This package contains a easy-to-use PyTorch implementation of GCN, GraphSAGE, and Graph Attention Network. It can be easily imported and used like using logistic regression from sklearn. Two versions for supervised GNNs are provided: one implemented with only PyTorch, the other implemented with DGL and PyTorch.
Note: The unsupervised version is built upon our GraphSAGE-pytorch implementation, and the DGL version is built upon the examples given by DGL.
Tong Zhao (tzhao2@nd.edu), Tianwen Jiang (tjiang2@nd.edu).
- python==3.6.8
- pytorch==1.0.1.post2
- dgl==0.4.2
Parameters (GNNs_unsupervised):
adj_matrix: scipy.sparse.csr_matrix
The adjacency matrix of the graph, where nonzero entries indicates edges.
The number of each nonzero entry indicates the number of edges between these two nodes.
features: numpy.ndarray, optional
The 2-dimension np array that stores given raw feature of each node, where the i-th row
is the raw feature vector of node i.
When raw features are not given, one-hot degree features will be used.
labels: list or 1-D numpy.ndarray, optional
The class label of each node.
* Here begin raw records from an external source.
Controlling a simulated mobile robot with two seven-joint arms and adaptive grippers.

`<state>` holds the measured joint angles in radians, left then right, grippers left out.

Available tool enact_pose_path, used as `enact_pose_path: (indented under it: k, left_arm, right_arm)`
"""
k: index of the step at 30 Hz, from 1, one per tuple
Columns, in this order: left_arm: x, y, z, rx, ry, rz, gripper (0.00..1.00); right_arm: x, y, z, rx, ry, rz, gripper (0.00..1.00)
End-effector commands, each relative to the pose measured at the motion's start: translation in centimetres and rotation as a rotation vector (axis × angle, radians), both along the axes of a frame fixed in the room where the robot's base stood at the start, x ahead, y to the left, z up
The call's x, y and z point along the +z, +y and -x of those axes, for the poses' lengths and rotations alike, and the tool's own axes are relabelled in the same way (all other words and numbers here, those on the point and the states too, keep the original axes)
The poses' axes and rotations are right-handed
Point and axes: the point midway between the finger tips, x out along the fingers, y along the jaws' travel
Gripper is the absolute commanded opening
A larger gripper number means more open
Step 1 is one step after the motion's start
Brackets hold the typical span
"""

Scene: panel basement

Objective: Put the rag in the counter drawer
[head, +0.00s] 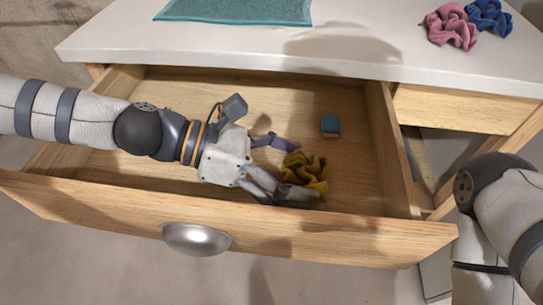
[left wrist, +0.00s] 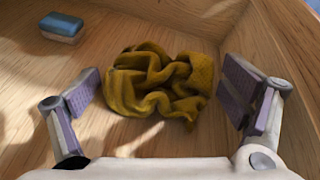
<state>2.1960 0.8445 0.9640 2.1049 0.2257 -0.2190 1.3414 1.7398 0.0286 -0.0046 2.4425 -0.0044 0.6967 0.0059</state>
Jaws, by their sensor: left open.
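The counter drawer (head: 340,237) is pulled open under the white counter. A crumpled mustard-yellow rag (head: 306,172) lies on the drawer floor, near the front panel. The rag also shows in the left wrist view (left wrist: 155,82). My left gripper (head: 288,166) is inside the drawer at the rag. In the left wrist view its fingers (left wrist: 165,105) are spread wide, with the rag lying just beyond and between them, not clamped. My right arm is at the right edge of the head view; its gripper is not in view.
A small blue block-like item (head: 330,125) lies in the drawer behind the rag and shows in the left wrist view (left wrist: 61,27). On the white countertop (head: 240,45) lie a teal cloth (head: 237,10), a pink scrunched cloth (head: 449,27) and a blue one (head: 489,17).

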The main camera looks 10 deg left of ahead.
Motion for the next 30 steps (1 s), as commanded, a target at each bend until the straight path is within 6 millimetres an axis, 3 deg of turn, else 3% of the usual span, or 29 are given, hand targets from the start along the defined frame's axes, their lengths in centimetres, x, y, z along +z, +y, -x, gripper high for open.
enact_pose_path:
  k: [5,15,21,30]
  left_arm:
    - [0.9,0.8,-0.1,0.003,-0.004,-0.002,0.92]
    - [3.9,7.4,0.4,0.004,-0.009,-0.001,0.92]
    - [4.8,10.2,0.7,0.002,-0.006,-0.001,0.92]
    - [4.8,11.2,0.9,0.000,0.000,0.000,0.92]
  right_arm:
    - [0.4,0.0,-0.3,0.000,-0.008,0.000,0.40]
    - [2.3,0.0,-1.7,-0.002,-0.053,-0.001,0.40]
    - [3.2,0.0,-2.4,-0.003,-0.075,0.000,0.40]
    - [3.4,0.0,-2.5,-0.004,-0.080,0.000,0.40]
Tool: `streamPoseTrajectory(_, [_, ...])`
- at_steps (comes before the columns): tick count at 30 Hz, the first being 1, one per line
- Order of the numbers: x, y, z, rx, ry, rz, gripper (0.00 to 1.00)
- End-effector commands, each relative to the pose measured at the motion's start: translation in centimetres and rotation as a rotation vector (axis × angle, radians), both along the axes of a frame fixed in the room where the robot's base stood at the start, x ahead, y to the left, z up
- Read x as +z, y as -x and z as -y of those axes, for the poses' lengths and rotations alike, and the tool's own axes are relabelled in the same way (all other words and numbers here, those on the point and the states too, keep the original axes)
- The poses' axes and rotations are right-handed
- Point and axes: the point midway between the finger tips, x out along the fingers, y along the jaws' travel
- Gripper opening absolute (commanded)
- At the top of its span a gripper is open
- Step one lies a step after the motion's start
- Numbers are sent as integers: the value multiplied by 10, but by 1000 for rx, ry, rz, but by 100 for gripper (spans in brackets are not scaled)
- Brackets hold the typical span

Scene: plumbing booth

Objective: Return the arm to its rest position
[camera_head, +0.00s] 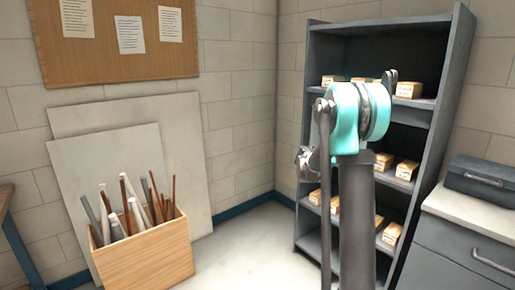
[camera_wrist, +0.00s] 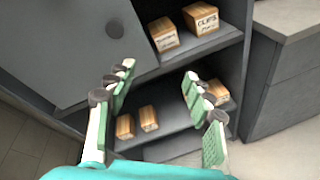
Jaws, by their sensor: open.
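My arm (camera_head: 356,150) rises in front of the shelf in the head view, with a teal joint near its top. My gripper fingers are not clearly visible in that view. In the wrist view my gripper (camera_wrist: 158,105) is open, its two pale green fingers spread apart with nothing between them. It points down toward the shelf unit, and the fingers stand clear of the boxes as far as I can see.
A dark grey shelf unit (camera_head: 456,62) holds several small wooden boxes (camera_head: 407,169). At right is a grey cabinet (camera_head: 450,262) with a toolbox (camera_head: 483,181). At left, a wooden crate (camera_head: 150,258) of pipes stands before leaning panels (camera_head: 85,160). Floor between crate and shelf is clear.

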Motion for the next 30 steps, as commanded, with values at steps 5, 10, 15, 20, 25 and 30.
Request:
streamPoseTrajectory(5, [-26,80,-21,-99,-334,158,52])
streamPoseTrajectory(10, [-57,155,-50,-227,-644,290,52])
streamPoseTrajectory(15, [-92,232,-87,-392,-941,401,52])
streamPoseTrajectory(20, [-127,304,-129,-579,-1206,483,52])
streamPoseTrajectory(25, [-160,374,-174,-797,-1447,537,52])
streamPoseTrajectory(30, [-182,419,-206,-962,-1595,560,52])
Used for supervised learning.
supervised: bool, optional, default False
Whether to use supervised learning.
model: {'gat', 'graphsage'}, default 'gat'
The GNN model to be used.
- 'graphsage' is GraphSAGE: https://cs.stanford.edu/people/jure/pubs/graphsage-nips17.pdf
- 'gat' is graph attention network: https://arxiv.org/pdf/1710.10903.pdf
n_layer: int, optional, default 2
Number of layers in the GNN
emb_size: int, optional, default 128
Size of the node embeddings to be learnt
random_state, int, optional, default 1234
Random seed
device: {'cpu', 'cuda', 'auto'}, default 'auto'
The device to use.
epochs: int, optional, default 5
Number of epochs for training
batch_size: int, optional, default 20
Number of node per batch for training
lr: float, optional, default 0.7
Learning rate
unsup_loss_type: {'margin', 'normal'}, default 'margin'
Loss function to be used for unsupervised learning
- 'margin' is a hinge loss with margin of 3
- 'normal' is the unsupervised loss function described in the paper of GraphSAGE
print_progress: bool, optional, default True
Whether to print the training progress
Example Usage
A detailed example of usage for unsupervised GNNs under different settings on the Cora dataset can be found in example_usage.py
To run the unsupervised GraphSAGE on Cuda:
from GNNs_unsupervised import GNN
gnn = GNN(adj_matrix, features=raw_features, supervised=False, model='graphsage', device='cuda')
# train the model
gnn.fit()
# get the node embeddings with the trained model
embs = gnn.generate_embeddings()
TODO Docs and examples for supervised GNNs will be added soon.